==== Data listing ====

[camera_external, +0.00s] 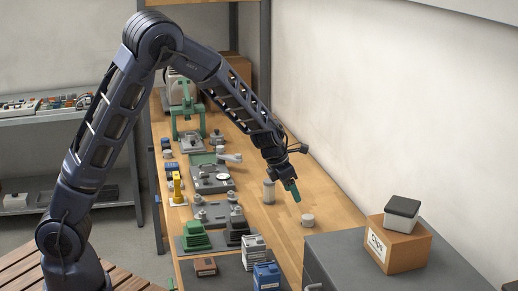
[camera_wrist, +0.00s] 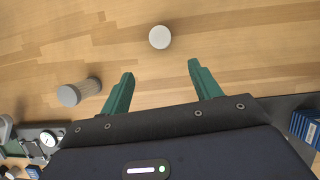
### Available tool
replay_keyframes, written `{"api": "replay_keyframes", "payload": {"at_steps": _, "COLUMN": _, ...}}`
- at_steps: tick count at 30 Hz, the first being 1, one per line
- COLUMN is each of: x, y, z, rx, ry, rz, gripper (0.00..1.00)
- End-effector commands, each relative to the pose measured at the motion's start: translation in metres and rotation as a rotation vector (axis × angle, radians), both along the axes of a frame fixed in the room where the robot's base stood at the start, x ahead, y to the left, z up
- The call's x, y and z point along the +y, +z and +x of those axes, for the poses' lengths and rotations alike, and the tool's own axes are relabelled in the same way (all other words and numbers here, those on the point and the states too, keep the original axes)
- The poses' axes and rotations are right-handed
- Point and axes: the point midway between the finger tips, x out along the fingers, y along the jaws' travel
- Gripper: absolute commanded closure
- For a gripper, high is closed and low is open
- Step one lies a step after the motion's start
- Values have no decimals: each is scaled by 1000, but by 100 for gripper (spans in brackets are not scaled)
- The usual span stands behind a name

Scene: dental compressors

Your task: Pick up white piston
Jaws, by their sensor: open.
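A white piston, seen as a small pale cylinder (camera_external: 308,220), stands on the wooden bench to the right of my gripper in the external view. In the wrist view the white piston (camera_wrist: 160,37) shows its round top, ahead of my fingertips and between their lines. My gripper (camera_external: 294,191) has green fingers and hangs above the bench. In the wrist view my gripper (camera_wrist: 161,68) is open with nothing between the fingers. The piston is apart from both fingers.
A larger grey cylinder (camera_wrist: 79,92) with a ribbed side is left of my fingers; it also shows in the external view (camera_external: 269,191). Fixtures, a gauge (camera_wrist: 48,138) and blue boxes (camera_wrist: 306,127) lie nearby. A grey cabinet (camera_external: 390,262) carries a cardboard box (camera_external: 399,243).

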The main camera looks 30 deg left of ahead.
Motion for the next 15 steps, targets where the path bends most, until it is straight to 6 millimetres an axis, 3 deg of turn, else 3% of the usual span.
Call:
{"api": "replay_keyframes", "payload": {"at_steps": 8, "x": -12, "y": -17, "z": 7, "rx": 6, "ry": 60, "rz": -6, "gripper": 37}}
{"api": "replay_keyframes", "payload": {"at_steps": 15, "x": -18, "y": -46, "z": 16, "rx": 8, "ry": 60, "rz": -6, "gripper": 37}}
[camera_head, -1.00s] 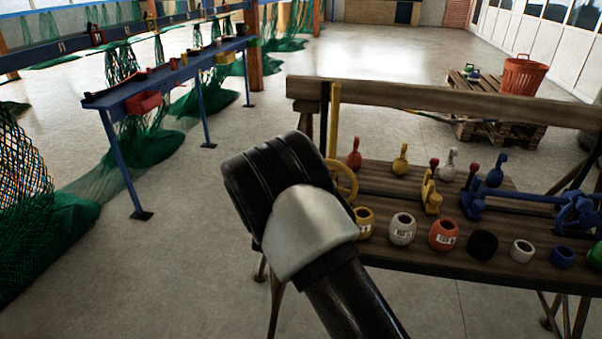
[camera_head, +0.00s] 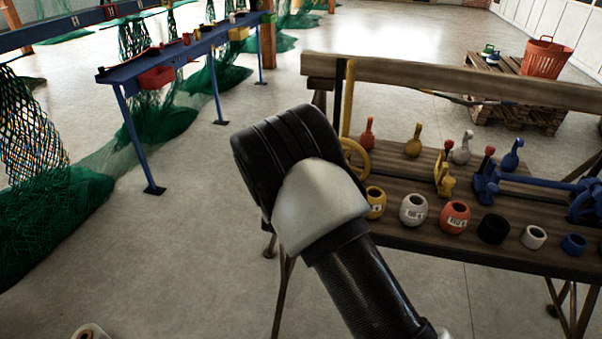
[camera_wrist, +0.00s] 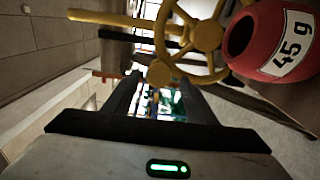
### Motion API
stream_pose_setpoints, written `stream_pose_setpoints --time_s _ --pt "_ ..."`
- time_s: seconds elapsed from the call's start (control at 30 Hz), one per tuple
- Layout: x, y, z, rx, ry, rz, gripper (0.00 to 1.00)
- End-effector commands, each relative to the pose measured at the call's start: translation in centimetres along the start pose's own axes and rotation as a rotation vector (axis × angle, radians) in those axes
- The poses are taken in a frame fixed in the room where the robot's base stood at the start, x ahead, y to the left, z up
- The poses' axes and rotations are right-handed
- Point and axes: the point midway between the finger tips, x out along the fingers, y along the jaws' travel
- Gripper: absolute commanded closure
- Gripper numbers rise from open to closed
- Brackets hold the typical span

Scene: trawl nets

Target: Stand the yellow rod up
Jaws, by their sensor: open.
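A slim yellow rod (camera_head: 347,95) stands nearly upright at the left end of the wooden bench, against the back beam. Its lower end meets a yellow spoked wheel (camera_head: 355,158), partly hidden by my arm. In the wrist view the rod (camera_wrist: 115,18) lies across the top left, and the wheel (camera_wrist: 205,37) is at top centre. My gripper (camera_wrist: 157,103) is open, with nothing between its dark fingers, pointing towards the wheel side and apart from the rod. In the head view the fingers are hidden behind my wrist.
A red ring marked 45 g (camera_wrist: 262,45) is close at the wrist view's upper right. On the bench are several coloured rings, such as an orange one (camera_head: 455,217), knobbed pegs and a blue bar fixture (camera_head: 535,188). The wooden beam (camera_head: 450,80) runs behind.

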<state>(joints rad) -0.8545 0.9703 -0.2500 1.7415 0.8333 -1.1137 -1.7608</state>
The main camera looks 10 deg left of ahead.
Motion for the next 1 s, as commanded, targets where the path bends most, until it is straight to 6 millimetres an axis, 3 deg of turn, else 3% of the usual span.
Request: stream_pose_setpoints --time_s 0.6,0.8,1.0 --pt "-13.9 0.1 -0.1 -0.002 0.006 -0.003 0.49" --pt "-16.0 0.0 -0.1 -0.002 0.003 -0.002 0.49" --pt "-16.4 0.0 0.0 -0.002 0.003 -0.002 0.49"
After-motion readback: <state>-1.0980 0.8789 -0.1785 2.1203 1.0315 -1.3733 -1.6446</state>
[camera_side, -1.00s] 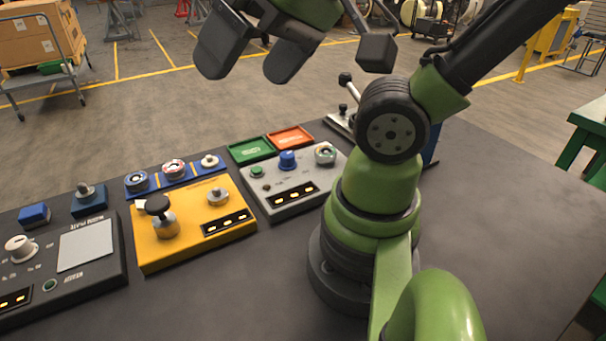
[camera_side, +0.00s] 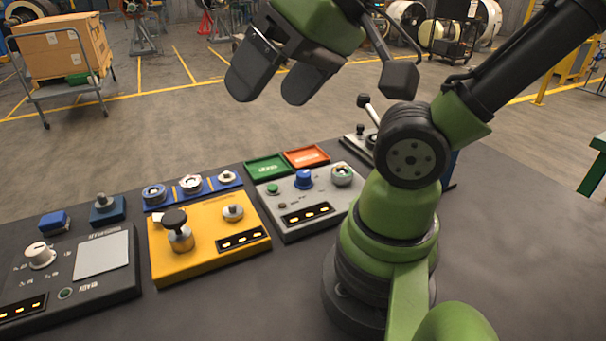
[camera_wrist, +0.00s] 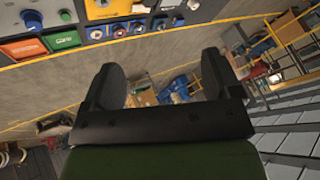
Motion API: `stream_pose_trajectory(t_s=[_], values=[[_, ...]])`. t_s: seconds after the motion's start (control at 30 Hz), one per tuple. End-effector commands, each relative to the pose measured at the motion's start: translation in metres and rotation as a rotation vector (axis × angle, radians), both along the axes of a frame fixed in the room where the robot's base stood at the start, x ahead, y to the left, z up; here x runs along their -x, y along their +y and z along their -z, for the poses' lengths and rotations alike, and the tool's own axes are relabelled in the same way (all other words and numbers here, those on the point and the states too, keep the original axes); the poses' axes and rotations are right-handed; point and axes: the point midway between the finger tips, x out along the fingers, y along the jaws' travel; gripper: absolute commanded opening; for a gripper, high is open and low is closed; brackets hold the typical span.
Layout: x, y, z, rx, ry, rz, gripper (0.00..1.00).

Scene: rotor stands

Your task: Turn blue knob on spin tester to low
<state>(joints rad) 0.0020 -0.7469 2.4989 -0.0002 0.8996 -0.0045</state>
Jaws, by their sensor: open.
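A blue knob (camera_side: 303,179) stands on a light grey panel (camera_side: 330,211) with a green button, a round gauge and a lit display strip. I cannot read a name on this panel. The knob also shows at the upper left of the wrist view (camera_wrist: 31,18), and its pointer setting is too small to tell. My gripper (camera_side: 272,88) is open and empty, high above the table and apart from the panel. In the wrist view its two fingers (camera_wrist: 162,78) stand wide apart with nothing between them.
A yellow panel (camera_side: 188,266) with a black-topped knob and a dark panel (camera_side: 98,284) stand left of the grey one. Green (camera_side: 268,168) and orange (camera_side: 307,157) trays lie behind it. A lever unit (camera_side: 369,137) stands near my arm. The table's right side (camera_side: 500,240) is clear.

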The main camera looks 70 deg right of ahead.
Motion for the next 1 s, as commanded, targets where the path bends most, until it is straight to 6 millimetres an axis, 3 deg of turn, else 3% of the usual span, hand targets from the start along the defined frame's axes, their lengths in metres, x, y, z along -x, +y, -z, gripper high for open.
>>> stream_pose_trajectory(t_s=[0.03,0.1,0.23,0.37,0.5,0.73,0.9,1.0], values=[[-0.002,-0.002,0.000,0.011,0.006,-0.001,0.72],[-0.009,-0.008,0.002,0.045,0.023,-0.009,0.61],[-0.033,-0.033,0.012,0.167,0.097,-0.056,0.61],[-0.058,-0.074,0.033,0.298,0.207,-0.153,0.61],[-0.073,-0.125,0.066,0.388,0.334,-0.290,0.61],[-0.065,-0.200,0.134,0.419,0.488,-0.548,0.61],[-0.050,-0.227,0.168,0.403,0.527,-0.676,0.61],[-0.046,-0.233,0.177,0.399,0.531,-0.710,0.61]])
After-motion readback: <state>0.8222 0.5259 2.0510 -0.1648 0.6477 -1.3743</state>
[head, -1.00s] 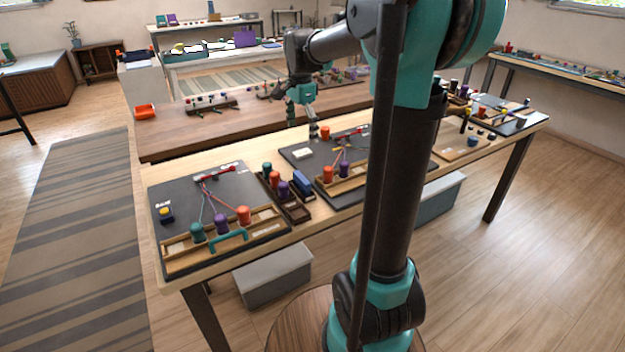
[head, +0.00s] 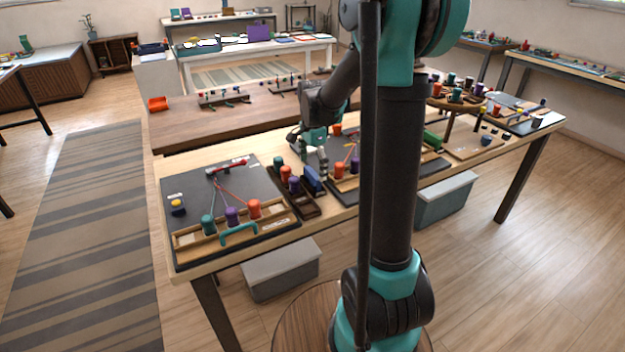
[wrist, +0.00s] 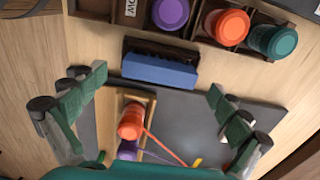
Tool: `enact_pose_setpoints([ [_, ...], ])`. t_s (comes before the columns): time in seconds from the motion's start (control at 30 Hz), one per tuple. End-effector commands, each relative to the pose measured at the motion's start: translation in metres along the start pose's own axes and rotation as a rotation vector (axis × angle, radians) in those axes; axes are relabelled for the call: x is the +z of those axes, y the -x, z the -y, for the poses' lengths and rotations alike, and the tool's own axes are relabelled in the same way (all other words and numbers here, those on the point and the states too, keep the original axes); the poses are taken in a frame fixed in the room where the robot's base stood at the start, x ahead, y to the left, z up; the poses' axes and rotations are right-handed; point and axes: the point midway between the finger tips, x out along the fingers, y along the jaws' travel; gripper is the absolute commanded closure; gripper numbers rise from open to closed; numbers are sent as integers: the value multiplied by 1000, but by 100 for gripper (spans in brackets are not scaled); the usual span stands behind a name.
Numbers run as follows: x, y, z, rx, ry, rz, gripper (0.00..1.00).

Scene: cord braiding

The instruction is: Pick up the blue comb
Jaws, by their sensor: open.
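The blue comb (head: 313,181) stands on the worktable, just right of the wooden rack of coloured spools (head: 290,180). In the wrist view the comb (wrist: 160,70) shows as a blue bar with a dark brown part along its far side. It lies crosswise between my fingers, near the fingertips in the picture. My gripper (wrist: 157,82) is open and empty, one finger on each side. In the head view my gripper (head: 315,160) hangs over the table close to the comb. I cannot tell the exact height gap.
The rack with purple, orange and teal spools (wrist: 228,24) stands close beside the comb. A dark braiding board (head: 255,180) with cords and spools is on the left. Another board with an orange spool (wrist: 131,121) lies on the other side. A round spool stand (head: 460,100) is at the right.

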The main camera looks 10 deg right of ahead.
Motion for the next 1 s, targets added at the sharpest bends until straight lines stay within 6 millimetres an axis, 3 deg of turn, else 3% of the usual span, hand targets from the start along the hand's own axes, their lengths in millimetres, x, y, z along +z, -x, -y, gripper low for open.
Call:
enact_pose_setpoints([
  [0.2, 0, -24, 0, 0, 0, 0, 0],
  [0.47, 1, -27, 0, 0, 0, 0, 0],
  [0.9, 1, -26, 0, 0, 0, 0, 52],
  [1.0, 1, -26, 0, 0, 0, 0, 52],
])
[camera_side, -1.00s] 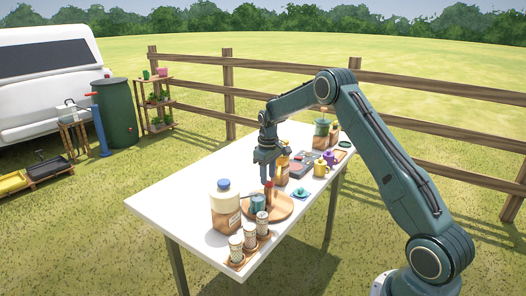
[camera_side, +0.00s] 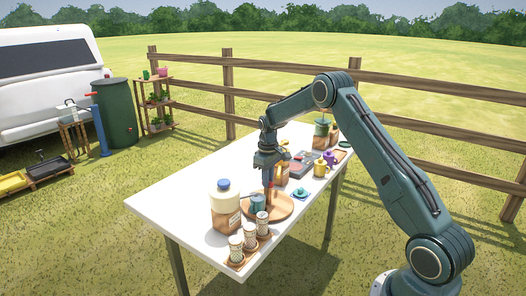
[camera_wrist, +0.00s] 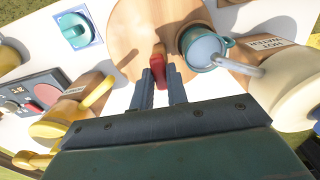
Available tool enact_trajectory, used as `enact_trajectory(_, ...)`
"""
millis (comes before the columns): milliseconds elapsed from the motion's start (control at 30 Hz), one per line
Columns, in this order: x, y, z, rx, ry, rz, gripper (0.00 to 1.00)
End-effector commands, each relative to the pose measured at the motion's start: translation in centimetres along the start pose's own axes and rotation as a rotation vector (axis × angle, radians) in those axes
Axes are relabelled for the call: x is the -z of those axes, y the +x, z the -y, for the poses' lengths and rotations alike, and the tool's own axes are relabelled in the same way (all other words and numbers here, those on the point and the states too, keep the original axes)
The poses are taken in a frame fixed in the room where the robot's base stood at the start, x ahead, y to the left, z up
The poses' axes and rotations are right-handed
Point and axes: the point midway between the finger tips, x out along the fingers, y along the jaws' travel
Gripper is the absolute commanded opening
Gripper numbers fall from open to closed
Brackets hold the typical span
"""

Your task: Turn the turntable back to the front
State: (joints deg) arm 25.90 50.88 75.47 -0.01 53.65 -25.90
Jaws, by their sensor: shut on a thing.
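The turntable (camera_side: 283,209) is a round wooden disc on the white table, also at the top of the wrist view (camera_wrist: 130,22). A peg with a red top (camera_wrist: 158,69) stands up from it near its edge. My gripper (camera_side: 268,186) points down over the turntable. In the wrist view my gripper (camera_wrist: 159,78) has its fingers closed around the red-topped peg. A blue-grey mug (camera_side: 258,203) stands on the turntable beside the peg; it also shows in the wrist view (camera_wrist: 203,47).
A large jar with a blue lid (camera_side: 224,207) stands left of the turntable, and several small cans (camera_side: 249,238) sit on a tray at the table's front. A teal item on a small mat (camera_side: 300,193) lies to the right. Jars and a dark device (camera_side: 301,164) stand behind.

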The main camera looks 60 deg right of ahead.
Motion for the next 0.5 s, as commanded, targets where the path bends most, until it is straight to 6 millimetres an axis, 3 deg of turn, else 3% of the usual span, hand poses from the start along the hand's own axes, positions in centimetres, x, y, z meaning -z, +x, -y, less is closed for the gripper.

====

Skip the pictures. Restate exactly the lines from the start of the entries through the line containing "- at_steps: tick", both ends included.

*Answer to the exercise*:
[camera_external, +0.00s] 
[camera_wrist, +0.00s] 
### Available tool
replay_keyframes, written `{"api": "replay_keyframes", "payload": {"at_steps": _, "COLUMN": _, ...}}`
- at_steps: tick count at 30 Hz, the first being 1, one per line

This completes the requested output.